As I sit down to write about jury service, I realize that I am a day late and a dollar short. Or actually a month late (July was Juror Appreciation Month) and $12 short (the amount paid by the court system to jurors for their first day of service). In my 22 plus years working in the District Attorney’s Office, I have had many opportunities to see jurors and to observe and take part in the jury process. But it struck me recently that we really should all be thankful to those that serve on juries – those who contribute to “our democratic way of life.” (North Carolina Pattern Jury Instructions, 100.22, Introductory Remarks.)
In our system, we have two types of juries: Grand Juries and Petit Juries. “A grand jury is a body consisting of not less than 12 nor more than 18 persons, impaneled by a superior court and constituting a part of such court.” (North Carolina General Statutes 15A-621.) Grand Jury proceedings are secret, and they are not recorded. Basically, generally in more serious matters, the Grand Jury determines whether there is probable cause to believe that a certain defendant committed a certain crime. If the answer is yes, the Grand Jury returns what is called a “True Bill of Indictment,” and the case moves on to Superior Court. If the answer is no, then a “No True Bill” is returned, and the case does not proceed to Superior Court. Grand jurors meet usually part of the day, once a month, for a year.

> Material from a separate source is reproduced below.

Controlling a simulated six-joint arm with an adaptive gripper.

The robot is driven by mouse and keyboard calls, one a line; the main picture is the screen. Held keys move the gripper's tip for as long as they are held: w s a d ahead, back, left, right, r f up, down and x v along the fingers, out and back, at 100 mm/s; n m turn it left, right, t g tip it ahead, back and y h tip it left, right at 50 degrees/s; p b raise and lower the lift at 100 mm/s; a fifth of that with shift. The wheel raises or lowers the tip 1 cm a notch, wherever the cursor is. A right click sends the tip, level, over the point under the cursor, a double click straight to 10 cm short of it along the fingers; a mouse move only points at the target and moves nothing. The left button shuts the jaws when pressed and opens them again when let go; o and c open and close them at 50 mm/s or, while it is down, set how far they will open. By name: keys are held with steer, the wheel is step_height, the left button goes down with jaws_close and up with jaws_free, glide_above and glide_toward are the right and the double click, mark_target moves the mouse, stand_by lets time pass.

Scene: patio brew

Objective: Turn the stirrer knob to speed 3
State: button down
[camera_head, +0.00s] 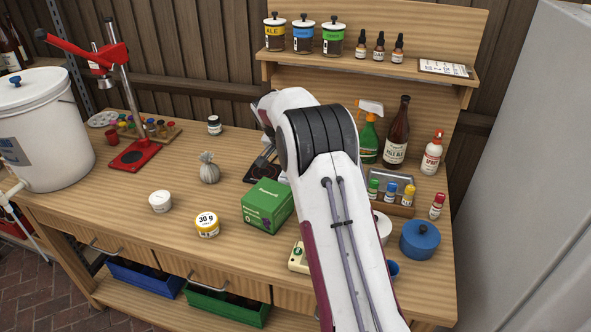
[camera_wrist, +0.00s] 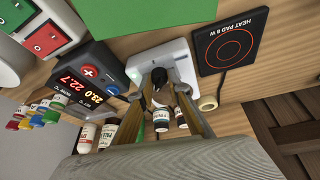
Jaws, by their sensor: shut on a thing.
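The stirrer (camera_wrist: 178,58) is a white, flat-topped box in the wrist view, between a temperature controller and a heat pad. My gripper (camera_wrist: 162,88) reaches over it with its two tan fingers closed on a small dark knob (camera_wrist: 160,76) at the stirrer's near side. Any speed marks around the knob are too small or too covered to read. In the head view my arm hides the stirrer and the knob, and the fingertips cannot be made out.
The temperature controller (camera_wrist: 80,82) reads 22.7 and 23.0, close beside the stirrer. The heat pad (camera_wrist: 228,42) lies on its other side. A green box (camera_head: 267,206) stands near my arm. A spray bottle (camera_head: 369,132) and brown bottle (camera_head: 396,135) stand behind. The bench's left-front area is partly clear.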

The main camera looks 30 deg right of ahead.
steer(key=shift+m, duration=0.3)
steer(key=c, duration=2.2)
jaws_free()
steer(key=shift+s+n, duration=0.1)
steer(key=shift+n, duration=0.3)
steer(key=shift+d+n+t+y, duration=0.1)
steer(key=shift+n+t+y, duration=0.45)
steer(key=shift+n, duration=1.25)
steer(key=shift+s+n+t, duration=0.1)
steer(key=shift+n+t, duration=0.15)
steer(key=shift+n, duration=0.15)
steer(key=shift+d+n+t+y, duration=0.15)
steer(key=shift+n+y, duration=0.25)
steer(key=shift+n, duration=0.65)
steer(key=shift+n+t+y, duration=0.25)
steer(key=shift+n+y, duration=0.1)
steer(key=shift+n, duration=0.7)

A Petit Jury is a jury made up of 12 members who hear evidence in a particular case and deliberate to decide whether the defendant on trial is guilty or not guilty. Prospective jurors for both Grand Juries and Petit Juries are selected from a master jury list which is made up of names taken from the list of registered voters in the county and from records of persons with drivers licenses supplied by the Commissioner of Motor Vehicles. (North Carolina General Statutes 9-2(b).) Names from that list are randomly selected for jury service.
To be eligible to serve on a jury, one must be a citizen of the state and a resident of the county, cannot have served as a juror during the preceding two years, cannot have served a full term of service as a grand juror during the preceding six years, must be at least 18 years of age, must be physically and mentally competent, must be able to understand the English language, cannot have been adjudged incompetent and cannot have been convicted of a felony (unless his or her citizenship has been restored pursuant to law). (North Carolina General Statutes 9-3.)
When attorneys are going through jury selection, we are focused on one thing – getting the best jury for our case. We ask thoughtful and sometimes pointed questions to make sure that we are getting a fair jury. We ask jurors about their backgrounds, their experience with the court system and their views on certain subjects, depending on what type of trial it is. I always explain to prospective jurors that I am not trying to embarrass anyone, but that I just want to make sure that I get a jury that is fair to both sides. I think we often go through the motions of jury selection without truly considering what it means.
But two things happened recently that have made me think more about jury service and what it means to be a juror. First, we had a recent term of court where a large number of the people summoned for jury service did not show up. This led to the judge having to summon people for jury duty in the middle of the week with little notice to be in court.
Second, I sat in the courtroom and watched the process where the Judge appointed new members of the Grand Jury. Before appointing those jurors, the Judge asked for anyone who could not serve for whatever reason to line up to talk to him. And what struck me was this: The Judge had just explained to the courtroom that Grand Jury meets once a month for a whole year, and when given the opportunity to line up to possibly get out of it, the majority of the prospective jurors kept their seats. The majority of the prospective jurors understood the importance of their roles in our society and the obligation of their citizenship.
Now I know that some, if not all, of those that lined up had legitimate reasons for not being able to serve, and I am not criticizing those people in any way. The law allows for people to be excused or deferred for “reasons of compelling personal hardship or because requiring service would be contrary to the public welfare, health or safety.” (North Carolina General Statutes 9-6(a).)
But as for those summoned who did not even show up for our term recently, I am disappointed. As the jury instructions state: “This call upon your time does not come frequently and may never be repeated in your lifetime. It is one of the obligations of citizenship. It represents your contribution to our democratic way of life. It is an assurance of your guarantee that if chance or design brings you to a court of law in any civil or criminal entanglement, your rights and liberties will be regarded by the same standards of justice and protected by the same considerations that you discharge here in your duties as jurors.” (North Carolina Pattern Jury Instructions, 100.22, Introductory Remarks.)
To those that kept your seat that day back in July, thank you. It is the public policy of our State that “jury service is the solemn obligation of all qualified citizens,” and it is necessary for our system to work. (North Carolina General Statutes 9-6(a).) I am thankful that there are people who take the responsibility seriously.
To all of you that have served on juries in the past, thank you. You have performed “one of the highest duties that can be imposed on any citizen.” (North Carolina Pattern Jury Instructions, 100.22, Introductory Remarks.)
And to those of you that have yet to be summoned – we look forward to seeing you around the court house.
Sarah Kirkman is the District Attorney for Alexander and Iredell counties.